## EXERCISE GOAL
Produce word for word the lines of the data below running from the one that has "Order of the" to the one that has "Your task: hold", inclusive, and no others.

## SUPPLIED INFORMATION

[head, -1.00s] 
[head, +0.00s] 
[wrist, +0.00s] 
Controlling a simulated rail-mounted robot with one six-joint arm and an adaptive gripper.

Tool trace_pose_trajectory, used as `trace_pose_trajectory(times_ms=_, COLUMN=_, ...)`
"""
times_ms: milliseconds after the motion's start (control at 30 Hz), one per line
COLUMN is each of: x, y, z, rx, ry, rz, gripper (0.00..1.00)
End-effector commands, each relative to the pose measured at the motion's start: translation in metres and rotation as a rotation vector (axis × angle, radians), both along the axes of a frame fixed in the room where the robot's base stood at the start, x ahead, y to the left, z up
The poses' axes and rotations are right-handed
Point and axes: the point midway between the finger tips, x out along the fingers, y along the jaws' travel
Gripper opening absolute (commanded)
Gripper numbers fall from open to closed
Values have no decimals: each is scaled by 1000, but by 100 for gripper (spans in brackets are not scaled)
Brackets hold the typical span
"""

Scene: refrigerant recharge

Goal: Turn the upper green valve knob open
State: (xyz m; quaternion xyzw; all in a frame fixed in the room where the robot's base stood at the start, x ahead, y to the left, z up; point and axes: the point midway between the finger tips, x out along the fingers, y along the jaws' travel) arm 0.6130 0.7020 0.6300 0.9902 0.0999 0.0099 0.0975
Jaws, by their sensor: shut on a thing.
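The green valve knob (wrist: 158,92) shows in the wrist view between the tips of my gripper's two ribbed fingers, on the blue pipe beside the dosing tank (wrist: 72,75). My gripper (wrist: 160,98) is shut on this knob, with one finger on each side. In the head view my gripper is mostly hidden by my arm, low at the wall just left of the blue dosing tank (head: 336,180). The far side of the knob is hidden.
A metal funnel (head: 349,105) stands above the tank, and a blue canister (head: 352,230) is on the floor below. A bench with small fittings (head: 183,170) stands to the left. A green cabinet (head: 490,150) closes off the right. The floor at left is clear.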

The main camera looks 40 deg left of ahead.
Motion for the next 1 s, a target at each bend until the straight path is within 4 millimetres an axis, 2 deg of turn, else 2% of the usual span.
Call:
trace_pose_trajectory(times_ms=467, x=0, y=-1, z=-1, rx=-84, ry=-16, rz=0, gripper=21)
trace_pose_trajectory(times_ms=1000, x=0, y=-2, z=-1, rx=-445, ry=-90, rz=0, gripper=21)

==

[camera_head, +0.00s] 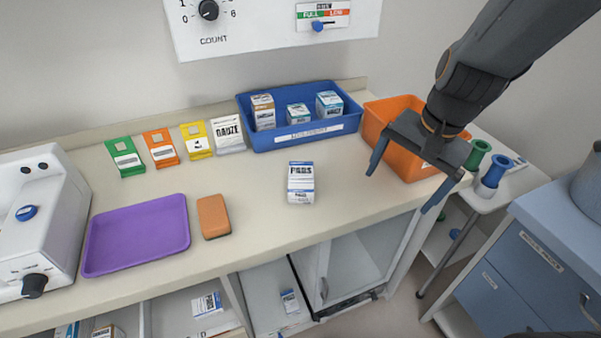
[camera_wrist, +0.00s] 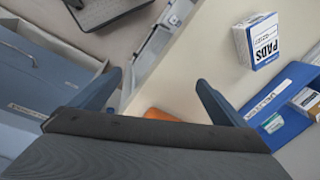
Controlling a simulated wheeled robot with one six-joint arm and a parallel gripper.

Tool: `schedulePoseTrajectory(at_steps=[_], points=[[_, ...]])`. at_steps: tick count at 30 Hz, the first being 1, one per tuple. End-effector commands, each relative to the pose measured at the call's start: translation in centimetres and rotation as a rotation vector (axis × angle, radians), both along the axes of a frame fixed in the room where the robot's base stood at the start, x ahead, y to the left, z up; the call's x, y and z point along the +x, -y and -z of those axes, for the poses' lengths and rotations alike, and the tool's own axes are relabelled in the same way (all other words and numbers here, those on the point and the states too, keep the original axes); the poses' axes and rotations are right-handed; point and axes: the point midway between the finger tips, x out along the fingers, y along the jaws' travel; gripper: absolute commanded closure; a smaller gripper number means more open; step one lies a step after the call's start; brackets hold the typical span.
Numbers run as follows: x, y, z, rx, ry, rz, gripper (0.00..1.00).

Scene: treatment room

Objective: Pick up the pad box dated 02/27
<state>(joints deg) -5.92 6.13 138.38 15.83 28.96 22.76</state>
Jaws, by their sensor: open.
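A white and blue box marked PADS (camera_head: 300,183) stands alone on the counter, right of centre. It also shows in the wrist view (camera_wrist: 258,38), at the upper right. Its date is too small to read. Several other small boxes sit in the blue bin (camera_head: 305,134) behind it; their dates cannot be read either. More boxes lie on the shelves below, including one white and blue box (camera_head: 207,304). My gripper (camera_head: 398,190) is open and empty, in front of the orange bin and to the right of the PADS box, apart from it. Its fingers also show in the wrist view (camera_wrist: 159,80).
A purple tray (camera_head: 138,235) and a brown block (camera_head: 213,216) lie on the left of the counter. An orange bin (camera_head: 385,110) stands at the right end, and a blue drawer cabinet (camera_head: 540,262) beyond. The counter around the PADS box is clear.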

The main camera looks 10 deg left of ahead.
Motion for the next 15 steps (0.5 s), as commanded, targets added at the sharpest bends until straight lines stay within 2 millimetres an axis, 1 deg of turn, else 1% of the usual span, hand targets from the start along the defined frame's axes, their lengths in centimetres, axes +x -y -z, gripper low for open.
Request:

* * *

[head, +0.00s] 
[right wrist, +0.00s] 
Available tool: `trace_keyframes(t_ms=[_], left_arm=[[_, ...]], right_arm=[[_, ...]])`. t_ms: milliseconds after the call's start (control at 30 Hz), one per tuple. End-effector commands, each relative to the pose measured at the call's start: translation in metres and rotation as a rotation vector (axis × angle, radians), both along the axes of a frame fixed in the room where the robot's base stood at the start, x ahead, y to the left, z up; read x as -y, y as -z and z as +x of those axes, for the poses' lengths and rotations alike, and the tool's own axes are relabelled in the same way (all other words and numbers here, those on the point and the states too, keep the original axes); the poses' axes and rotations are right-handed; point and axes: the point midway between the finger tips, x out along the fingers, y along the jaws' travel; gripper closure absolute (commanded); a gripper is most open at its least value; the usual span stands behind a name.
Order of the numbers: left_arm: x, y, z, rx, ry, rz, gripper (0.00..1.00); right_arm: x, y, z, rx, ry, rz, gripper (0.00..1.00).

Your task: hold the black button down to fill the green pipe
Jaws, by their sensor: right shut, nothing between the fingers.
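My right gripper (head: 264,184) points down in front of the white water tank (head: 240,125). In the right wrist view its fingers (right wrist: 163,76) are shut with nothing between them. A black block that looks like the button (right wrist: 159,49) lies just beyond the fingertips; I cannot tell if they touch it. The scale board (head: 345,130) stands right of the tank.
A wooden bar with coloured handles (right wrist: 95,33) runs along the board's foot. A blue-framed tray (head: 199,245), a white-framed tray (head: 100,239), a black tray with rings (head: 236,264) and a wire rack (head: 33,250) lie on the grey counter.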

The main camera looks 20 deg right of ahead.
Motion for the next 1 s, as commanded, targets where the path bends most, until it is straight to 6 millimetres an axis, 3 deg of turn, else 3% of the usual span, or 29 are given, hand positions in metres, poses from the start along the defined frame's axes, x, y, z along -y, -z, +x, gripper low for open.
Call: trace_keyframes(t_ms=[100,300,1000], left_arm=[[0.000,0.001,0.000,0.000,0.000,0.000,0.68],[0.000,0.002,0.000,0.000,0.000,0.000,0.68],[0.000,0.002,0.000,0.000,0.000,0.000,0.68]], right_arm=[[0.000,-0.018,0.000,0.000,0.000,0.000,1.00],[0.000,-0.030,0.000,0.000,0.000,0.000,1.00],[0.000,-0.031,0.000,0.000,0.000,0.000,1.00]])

## REPLY
Order of the numbers: left_arm: x, y, z, rx, ry, rz, gripper (0.00..1.00); right_arm: x, y, z, rx, ry, rz, gripper (0.00..1.00).

Your task: hold the black button down to fill the green pipe

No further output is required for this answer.